Collect from the data below each line with "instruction".

Recorded robot episodes:
— start —

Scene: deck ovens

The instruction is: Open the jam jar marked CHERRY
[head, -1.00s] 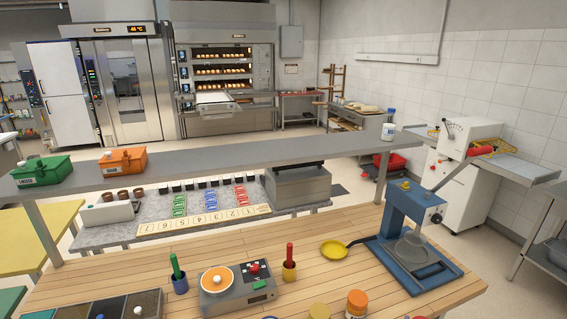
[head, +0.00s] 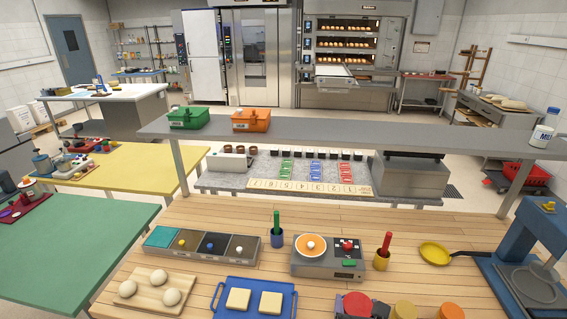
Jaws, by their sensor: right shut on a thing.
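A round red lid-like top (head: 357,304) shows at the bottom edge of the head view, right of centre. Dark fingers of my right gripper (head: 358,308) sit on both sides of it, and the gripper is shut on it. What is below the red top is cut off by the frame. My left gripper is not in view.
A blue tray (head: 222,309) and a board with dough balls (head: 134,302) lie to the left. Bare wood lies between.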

— end —
— start —

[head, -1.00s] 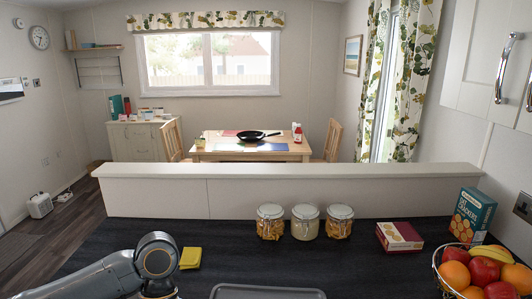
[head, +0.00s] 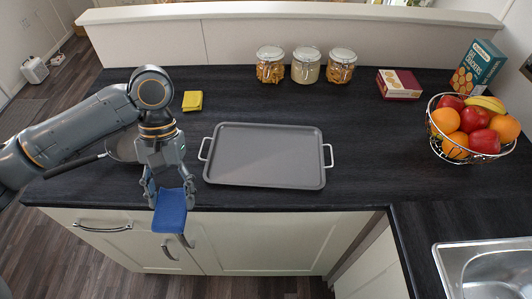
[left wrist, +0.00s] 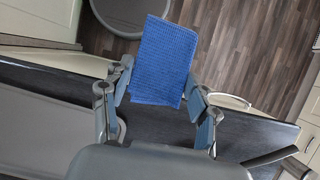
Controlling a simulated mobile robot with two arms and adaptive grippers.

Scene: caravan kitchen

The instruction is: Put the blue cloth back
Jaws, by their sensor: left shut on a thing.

— end —

Result for this exercise =>
The instruction is: Open the jam jar marked CHERRY
The instruction is: Put the blue cloth back

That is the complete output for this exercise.